## PROVIDED INFORMATION:
----------
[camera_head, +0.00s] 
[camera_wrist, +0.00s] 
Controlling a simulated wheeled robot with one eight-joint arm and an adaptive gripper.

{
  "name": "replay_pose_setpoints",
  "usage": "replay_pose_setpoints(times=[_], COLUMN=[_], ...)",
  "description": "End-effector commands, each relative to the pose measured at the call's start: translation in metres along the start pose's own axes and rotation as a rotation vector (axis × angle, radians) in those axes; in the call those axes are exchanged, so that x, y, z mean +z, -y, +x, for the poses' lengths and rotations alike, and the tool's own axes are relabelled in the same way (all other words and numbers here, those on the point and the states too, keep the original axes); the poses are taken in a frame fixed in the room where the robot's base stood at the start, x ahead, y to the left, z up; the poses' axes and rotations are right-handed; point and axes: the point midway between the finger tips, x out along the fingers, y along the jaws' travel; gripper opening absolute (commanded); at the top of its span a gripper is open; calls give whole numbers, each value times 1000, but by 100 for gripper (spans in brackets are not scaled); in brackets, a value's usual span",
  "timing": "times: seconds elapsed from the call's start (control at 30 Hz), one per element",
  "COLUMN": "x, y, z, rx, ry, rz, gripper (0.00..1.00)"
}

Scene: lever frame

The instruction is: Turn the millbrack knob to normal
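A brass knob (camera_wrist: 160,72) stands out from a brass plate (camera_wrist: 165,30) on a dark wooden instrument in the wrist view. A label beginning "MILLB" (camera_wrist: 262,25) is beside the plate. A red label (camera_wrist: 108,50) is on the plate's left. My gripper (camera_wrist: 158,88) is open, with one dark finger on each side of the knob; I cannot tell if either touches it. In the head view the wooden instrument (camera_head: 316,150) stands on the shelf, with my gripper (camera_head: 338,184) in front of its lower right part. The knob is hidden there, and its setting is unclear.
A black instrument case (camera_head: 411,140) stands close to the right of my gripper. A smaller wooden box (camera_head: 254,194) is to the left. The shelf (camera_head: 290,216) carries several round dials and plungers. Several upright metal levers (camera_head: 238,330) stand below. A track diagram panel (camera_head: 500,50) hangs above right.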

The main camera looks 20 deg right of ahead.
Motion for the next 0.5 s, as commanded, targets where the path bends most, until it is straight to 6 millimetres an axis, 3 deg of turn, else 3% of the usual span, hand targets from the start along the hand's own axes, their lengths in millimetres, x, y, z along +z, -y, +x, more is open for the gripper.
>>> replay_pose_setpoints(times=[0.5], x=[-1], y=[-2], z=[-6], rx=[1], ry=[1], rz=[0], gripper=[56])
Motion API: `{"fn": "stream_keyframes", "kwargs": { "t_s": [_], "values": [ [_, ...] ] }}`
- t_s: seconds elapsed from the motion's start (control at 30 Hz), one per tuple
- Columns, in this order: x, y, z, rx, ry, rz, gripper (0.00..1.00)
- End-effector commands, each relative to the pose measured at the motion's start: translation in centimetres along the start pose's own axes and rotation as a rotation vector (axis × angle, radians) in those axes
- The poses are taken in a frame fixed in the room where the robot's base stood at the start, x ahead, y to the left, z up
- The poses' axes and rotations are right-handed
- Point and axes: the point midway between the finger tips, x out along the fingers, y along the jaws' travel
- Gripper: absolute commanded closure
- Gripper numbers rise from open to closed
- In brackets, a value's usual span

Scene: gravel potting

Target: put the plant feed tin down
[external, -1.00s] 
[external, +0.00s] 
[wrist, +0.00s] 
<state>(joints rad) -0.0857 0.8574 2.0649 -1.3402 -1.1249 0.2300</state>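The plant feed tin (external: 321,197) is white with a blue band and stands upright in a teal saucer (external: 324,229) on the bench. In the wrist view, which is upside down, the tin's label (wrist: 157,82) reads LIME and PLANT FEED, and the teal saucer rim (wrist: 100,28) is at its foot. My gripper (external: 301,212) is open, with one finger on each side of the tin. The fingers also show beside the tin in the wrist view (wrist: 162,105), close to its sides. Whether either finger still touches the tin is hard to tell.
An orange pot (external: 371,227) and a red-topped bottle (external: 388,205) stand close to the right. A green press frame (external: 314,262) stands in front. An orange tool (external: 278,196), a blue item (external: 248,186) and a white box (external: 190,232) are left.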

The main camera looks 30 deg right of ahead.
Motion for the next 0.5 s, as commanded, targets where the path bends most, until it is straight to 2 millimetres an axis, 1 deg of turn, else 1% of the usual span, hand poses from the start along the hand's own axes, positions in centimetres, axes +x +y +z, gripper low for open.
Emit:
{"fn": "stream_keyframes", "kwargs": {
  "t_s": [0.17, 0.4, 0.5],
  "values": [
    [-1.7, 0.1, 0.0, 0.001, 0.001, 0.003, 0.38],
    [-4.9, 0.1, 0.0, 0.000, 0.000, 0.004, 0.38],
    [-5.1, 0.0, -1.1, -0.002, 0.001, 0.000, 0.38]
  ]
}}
----------
## TO BE DONE:
Extract only the lines from the line with "at the call's" through the line with "Scene: lever frame", keeping both end lines exactly as they are.

## SOLUTION TO THE EXERCISE:
  "description": "End-effector commands, each relative to the pose measured at the call's start: translation in metres along the start pose's own axes and rotation as a rotation vector (axis × angle, radians) in those axes; in the call those axes are exchanged, so that x, y, z mean +z, -y, +x, for the poses' lengths and rotations alike, and the tool's own axes are relabelled in the same way (all other words and numbers here, those on the point and the states too, keep the original axes); the poses are taken in a frame fixed in the room where the robot's base stood at the start, x ahead, y to the left, z up; the poses' axes and rotations are right-handed; point and axes: the point midway between the finger tips, x out along the fingers, y along the jaws' travel; gripper opening absolute (commanded); at the top of its span a gripper is open; calls give whole numbers, each value times 1000, but by 100 for gripper (spans in brackets are not scaled); in brackets, a value's usual span",
  "timing": "times: seconds elapsed from the call's start (control at 30 Hz), one per element",
  "COLUMN": "x, y, z, rx, ry, rz, gripper (0.00..1.00)"
}

Scene: lever frame

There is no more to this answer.